Il faudra toute l’habileté du gouvernement et plus encore celle de M Sarkozy pour réconcilier les profs et Ségolène.

Un ministre, et non le moindre, M. Copé, annonce qu’un prof en fin de carrière gagne plus de 4 000 euros nets... et les malheureux « certifiés hors classe dernier échelon » croient en vain comprendre que le ministre du Budget leur annonce une augmentation de 50% de leur traitement...

Pauvres profs de France, ils sont plus mal payés que leurs collègues portugais, ont un temps de service dans la moyenne de l ‘Europe et leur ministre, M de Robien, explique que l’intérêt de nos têtes blondes et brunes est d’annualiser le temps de travail des profs et d’amputer leur pouvoir d’achat.

Il faut préciser que les profs, à la différence des autres « bac plus 5 » de la fonction publique, n’ont pas de primes pour compléter les salaires . S’ils veulent faire bouillir la marmite, ils doivent faire des « heures sup »...

L‘heure supplémentaire, le Sésame du prof « à charge de famille , est rendue possible par des décrets datant de 1950 . Les décharges de service, les effectifs pléthoriques, les heures de labo... tout est comptabilisé dans les fameux décrets que déteste M. de Robien.

Or les profs le savent bien, si les décrets disparaissent, si leur temps de travail est annualisé comme le souhaitent les audits réalisés par des hauts fonctionnaires (qui eux doublent leur salaire grâce aux primes), les profs perdront la possibilité de gagner plus en travaillant plus.

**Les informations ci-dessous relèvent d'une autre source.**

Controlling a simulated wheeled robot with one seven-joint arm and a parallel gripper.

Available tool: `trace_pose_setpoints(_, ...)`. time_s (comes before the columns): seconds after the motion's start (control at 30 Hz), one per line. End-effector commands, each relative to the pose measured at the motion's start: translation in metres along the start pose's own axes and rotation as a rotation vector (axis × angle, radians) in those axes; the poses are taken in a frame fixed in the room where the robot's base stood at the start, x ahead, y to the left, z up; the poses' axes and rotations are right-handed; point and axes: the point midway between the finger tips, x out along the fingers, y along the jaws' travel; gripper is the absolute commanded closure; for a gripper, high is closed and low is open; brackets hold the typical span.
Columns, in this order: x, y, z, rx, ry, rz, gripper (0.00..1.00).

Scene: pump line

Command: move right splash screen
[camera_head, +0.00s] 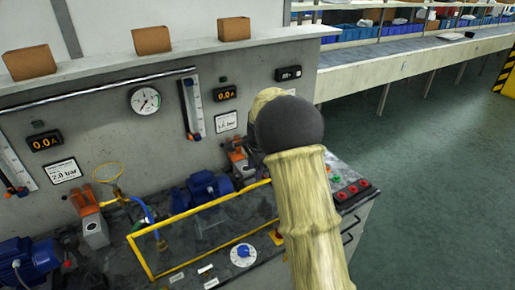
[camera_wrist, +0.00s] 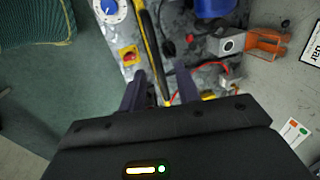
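A clear splash screen (camera_head: 205,222) with a thin yellow frame stands on the bench in front of the pumps in the head view. My arm covers its right end. In the wrist view a yellow and black frame bar (camera_wrist: 151,45) runs from the top edge down toward my gripper (camera_wrist: 162,88). The two dark fingers are apart, one on each side of the bar's line, with gaps visible. I cannot tell whether the bar lies between the fingertips or beyond them. In the head view my gripper is hidden behind my arm.
A blue dial (camera_head: 243,254) is in front; red buttons (camera_head: 352,189) are at right. Brown boxes (camera_head: 152,40) line the ledge above. Open green floor (camera_head: 430,190) lies right.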

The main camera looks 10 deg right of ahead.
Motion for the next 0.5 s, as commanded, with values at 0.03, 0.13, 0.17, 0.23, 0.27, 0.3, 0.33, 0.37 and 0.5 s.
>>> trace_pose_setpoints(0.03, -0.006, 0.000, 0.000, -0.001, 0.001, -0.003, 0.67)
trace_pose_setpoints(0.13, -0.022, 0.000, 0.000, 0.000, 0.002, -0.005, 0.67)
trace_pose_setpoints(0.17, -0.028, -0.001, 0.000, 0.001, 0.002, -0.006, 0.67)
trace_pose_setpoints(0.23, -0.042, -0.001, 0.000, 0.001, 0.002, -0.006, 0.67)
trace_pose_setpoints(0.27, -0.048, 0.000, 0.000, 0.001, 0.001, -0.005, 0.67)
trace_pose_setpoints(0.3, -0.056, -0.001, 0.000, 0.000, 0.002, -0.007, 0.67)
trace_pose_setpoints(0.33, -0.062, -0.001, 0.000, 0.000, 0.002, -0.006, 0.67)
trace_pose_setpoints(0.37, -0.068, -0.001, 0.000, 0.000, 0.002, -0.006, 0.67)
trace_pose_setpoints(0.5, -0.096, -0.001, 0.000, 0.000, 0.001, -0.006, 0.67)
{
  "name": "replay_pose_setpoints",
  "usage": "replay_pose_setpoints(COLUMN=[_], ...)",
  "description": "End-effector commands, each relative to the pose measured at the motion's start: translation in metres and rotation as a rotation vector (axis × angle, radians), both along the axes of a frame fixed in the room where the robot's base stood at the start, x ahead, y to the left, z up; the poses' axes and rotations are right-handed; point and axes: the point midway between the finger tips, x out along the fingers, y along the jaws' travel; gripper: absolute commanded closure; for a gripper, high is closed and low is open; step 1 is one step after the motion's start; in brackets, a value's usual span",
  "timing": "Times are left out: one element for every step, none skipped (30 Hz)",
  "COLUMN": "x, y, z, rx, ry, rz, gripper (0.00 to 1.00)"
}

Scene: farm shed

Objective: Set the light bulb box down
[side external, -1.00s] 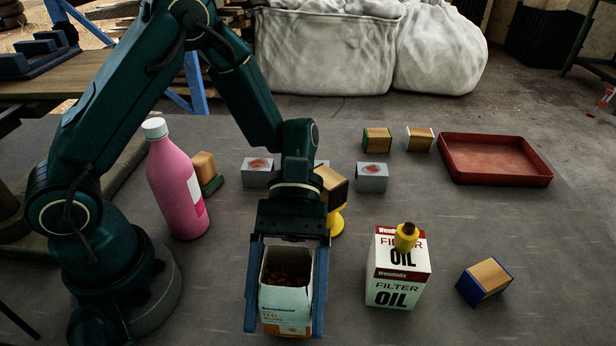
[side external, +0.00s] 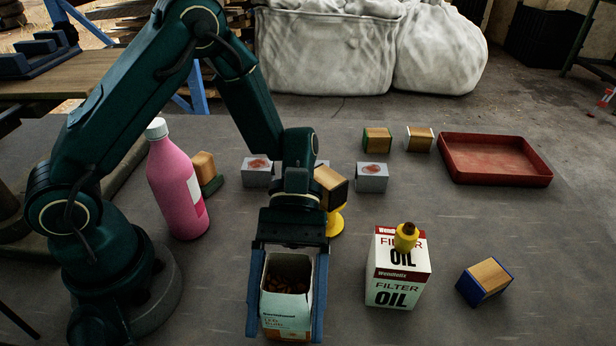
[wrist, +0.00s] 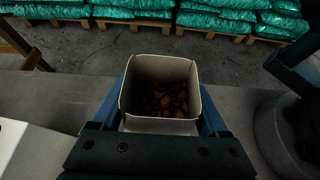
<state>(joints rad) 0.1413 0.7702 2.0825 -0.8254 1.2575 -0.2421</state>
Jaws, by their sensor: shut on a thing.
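The light bulb box (side external: 285,318) is an open-topped white carton with an orange lower part and brown bits inside. It is upright between the fingers of my gripper (side external: 286,318), which is shut on its sides near the front of the table. In the wrist view the box (wrist: 160,125) opens toward the camera, with brown pieces at its bottom, and the fingers of my gripper (wrist: 163,110) lie on both sides. The underside of the box is out of sight, so I cannot tell whether it touches the table.
An oil filter box (side external: 398,285) with a yellow-brown piece on top stands to the right. A blue-sided block (side external: 484,281) lies beyond it. A pink bottle (side external: 177,190) stands left. Several blocks and a red tray (side external: 497,181) are farther back. Bare table lies between the two boxes.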

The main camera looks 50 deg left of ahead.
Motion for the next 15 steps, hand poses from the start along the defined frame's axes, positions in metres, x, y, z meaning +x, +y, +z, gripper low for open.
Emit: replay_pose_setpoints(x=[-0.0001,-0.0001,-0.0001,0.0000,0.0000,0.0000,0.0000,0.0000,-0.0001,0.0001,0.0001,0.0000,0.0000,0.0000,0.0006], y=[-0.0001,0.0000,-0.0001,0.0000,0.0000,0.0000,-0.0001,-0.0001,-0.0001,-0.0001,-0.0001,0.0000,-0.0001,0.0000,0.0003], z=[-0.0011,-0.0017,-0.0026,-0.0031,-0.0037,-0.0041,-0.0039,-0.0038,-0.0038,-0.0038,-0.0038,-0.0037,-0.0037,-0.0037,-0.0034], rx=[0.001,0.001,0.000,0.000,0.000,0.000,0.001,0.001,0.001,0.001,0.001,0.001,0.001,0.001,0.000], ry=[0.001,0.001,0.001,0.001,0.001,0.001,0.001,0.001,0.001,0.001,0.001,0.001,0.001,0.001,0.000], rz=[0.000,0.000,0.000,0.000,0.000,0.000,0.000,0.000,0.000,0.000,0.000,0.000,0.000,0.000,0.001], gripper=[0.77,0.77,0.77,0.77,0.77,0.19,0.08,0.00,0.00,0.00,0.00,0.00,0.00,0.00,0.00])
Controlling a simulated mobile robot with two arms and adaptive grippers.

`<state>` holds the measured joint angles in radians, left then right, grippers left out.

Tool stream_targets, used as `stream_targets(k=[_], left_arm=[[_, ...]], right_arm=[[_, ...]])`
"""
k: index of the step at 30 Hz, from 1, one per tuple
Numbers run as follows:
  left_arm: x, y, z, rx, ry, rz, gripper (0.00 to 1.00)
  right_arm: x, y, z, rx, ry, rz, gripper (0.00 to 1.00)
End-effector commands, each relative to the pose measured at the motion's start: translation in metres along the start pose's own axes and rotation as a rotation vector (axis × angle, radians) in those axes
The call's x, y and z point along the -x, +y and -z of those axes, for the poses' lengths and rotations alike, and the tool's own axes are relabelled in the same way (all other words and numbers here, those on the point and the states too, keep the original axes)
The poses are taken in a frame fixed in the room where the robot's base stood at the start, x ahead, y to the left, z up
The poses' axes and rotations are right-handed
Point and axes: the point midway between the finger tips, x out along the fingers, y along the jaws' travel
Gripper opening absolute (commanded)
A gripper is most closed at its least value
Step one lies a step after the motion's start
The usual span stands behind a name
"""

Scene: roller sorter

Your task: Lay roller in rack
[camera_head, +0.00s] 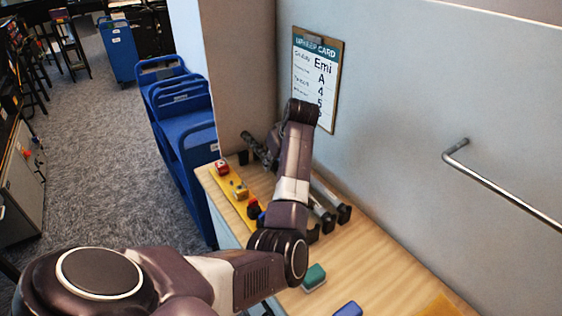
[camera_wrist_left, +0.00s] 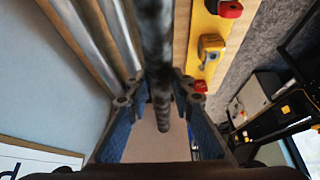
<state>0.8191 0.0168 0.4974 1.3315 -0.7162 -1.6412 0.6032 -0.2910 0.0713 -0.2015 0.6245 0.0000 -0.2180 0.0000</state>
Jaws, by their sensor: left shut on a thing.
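My left gripper (camera_head: 262,150) is at the far end of the wooden counter, mostly hidden behind my own forearm in the head view. In the left wrist view its fingers (camera_wrist_left: 157,93) are shut on a dark mottled roller (camera_wrist_left: 157,45), which runs lengthwise away between them. The rack's black end holders (camera_head: 343,213) stand on the counter by the wall, with silver rollers (camera_head: 322,212) between them. Two silver rollers (camera_wrist_left: 92,40) also show to the left of the held roller in the wrist view. The held roller looks apart from them. My right gripper is not in view.
A yellow strip (camera_head: 232,190) with red and yellow controls lies along the counter's left edge. A green block (camera_head: 314,277) and a blue block (camera_head: 348,308) lie nearer. The wall carries a clipboard (camera_head: 316,75) and a metal rail (camera_head: 505,188). Blue carts (camera_head: 185,125) stand left.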

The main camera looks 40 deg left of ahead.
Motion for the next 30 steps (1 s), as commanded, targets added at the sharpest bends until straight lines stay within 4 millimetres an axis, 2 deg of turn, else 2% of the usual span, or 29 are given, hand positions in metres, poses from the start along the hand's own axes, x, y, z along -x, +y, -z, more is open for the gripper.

Les décrets de 1950 sont bien le dernier rempart contre la logique comptable de la rue de Grenell.

Quand Mme royal parle de 35 heures par semaine au collèg, les profs qui font déjà plus de 35 heures effectives comprennent : remise en question des décrets de 1950, fin des heures sup, perte de pouvoir d’achat.

Quand l’UMP parle de « suspendre le décret de Robien pour remettre à plat les décrets de 1950 », les profs regrettent déjà M de Robien car ils envisagent le pire.

La « séduction « de Nicolas Sarkozy se transforme en provocation. Comment rassurer les profs en annonçant la « remise à plat des décrets de 1950 » ou encore une marge de manœuvre financière avec 22 000 équivalents emplois de décharge à supprimer ? Dix fois plus de suppression que ce que Robien voulait économiser.

Les profs savent ce qu’ils perdront, ils n’ignorent pas qu’à la place, en compensation, ils n’auront rien ou pas grand chose.

Ainsi la prime « zep » pour les téméraires ou plutôt les bizuths envoyés dans un établissement difficile, s’élève à 1 108,08 euros pour l’année, soit moins de 100 euros par mois.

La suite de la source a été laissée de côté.